* Goal
Transcribe the records that follow exactly. Skip the pictures.

* Records of robot episodes

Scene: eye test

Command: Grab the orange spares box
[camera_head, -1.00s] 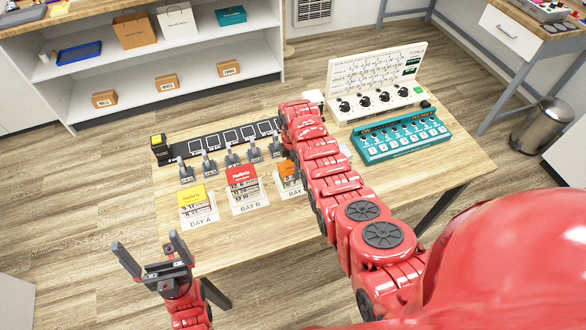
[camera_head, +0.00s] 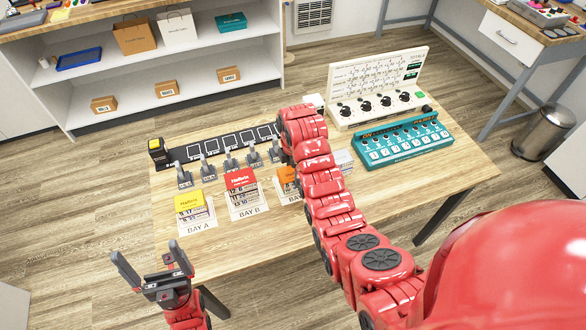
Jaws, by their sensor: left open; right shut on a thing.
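An orange-topped box (camera_head: 287,181) stands on the wooden table, right of the red-topped box. My right arm covers its right side, and I cannot read its label. My right arm reaches across the table, past this box. Its gripper is hidden behind the red arm links, so I cannot see what it holds. My left gripper (camera_head: 148,251) is open and empty at the lower left, in front of the table's near left edge and apart from the boxes.
A yellow-topped box (camera_head: 190,204) stands at BAY A and a red-topped box (camera_head: 242,182) at BAY B. Several grey levers (camera_head: 207,168) stand behind them. A white dial panel (camera_head: 377,88) and a teal keypad (camera_head: 403,143) are at the right. The table's front left is clear.

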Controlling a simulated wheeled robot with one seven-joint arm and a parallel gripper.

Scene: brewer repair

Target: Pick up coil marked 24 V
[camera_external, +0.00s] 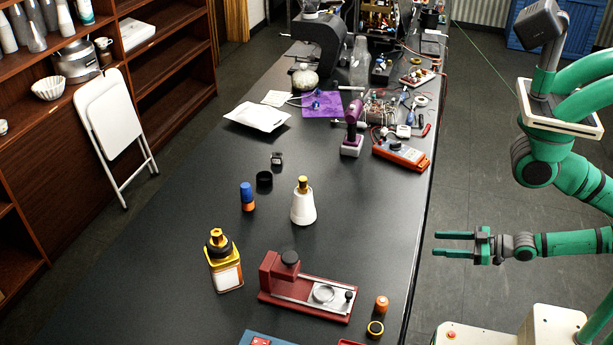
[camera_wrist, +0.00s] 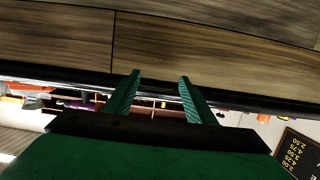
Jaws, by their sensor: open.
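No marking "24 V" can be read in either view, so I cannot tell which thing is the coil. Small candidates on the dark table are a small dark block (camera_external: 277,159), a black cylinder (camera_external: 264,179), an orange cylinder (camera_external: 381,304) and a black-and-yellow ring (camera_external: 375,329). My gripper (camera_external: 440,244) is open and empty, off the table's right edge, with its fingers pointing left toward the table. In the wrist view its two green fingers (camera_wrist: 160,78) stand apart with nothing between them.
The table (camera_external: 180,250) holds a red fixture (camera_external: 310,290), a yellow bottle (camera_external: 223,262), a white bottle (camera_external: 303,203), a blue-and-orange bottle (camera_external: 247,197), a purple drill (camera_external: 353,125) and an orange meter (camera_external: 402,154). Clutter fills the far end. The table's middle right is clear.

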* Answer for this exercise
Scene: eye test

Command: Grab the orange spares box
[camera_head, -1.00s] 
[camera_head, +0.00s] 
Jaws, by their sensor: left open; right shut on a thing.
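An orange-topped box (camera_head: 287,181) stands on the wooden table, right of the red-topped box. My right arm covers its right side, and I cannot read its label. My right arm reaches across the table, past this box. Its gripper is hidden behind the red arm links, so I cannot see what it holds. My left gripper (camera_head: 148,251) is open and empty at the lower left, in front of the table's near left edge and apart from the boxes.
A yellow-topped box (camera_head: 190,204) stands at BAY A and a red-topped box (camera_head: 242,182) at BAY B. Several grey levers (camera_head: 207,168) stand behind them. A white dial panel (camera_head: 377,88) and a teal keypad (camera_head: 403,143) are at the right. The table's front left is clear.

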Controlling a simulated wheeled robot with one seven-joint arm and a parallel gripper.

Scene: brewer repair

Target: Pick up coil marked 24 V
[camera_external, +0.00s] 
[camera_wrist, +0.00s] 
Jaws, by their sensor: open.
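No marking "24 V" can be read in either view, so I cannot tell which thing is the coil. Small candidates on the dark table are a small dark block (camera_external: 277,159), a black cylinder (camera_external: 264,179), an orange cylinder (camera_external: 381,304) and a black-and-yellow ring (camera_external: 375,329). My gripper (camera_external: 440,244) is open and empty, off the table's right edge, with its fingers pointing left toward the table. In the wrist view its two green fingers (camera_wrist: 160,78) stand apart with nothing between them.
The table (camera_external: 180,250) holds a red fixture (camera_external: 310,290), a yellow bottle (camera_external: 223,262), a white bottle (camera_external: 303,203), a blue-and-orange bottle (camera_external: 247,197), a purple drill (camera_external: 353,125) and an orange meter (camera_external: 402,154). Clutter fills the far end. The table's middle right is clear.

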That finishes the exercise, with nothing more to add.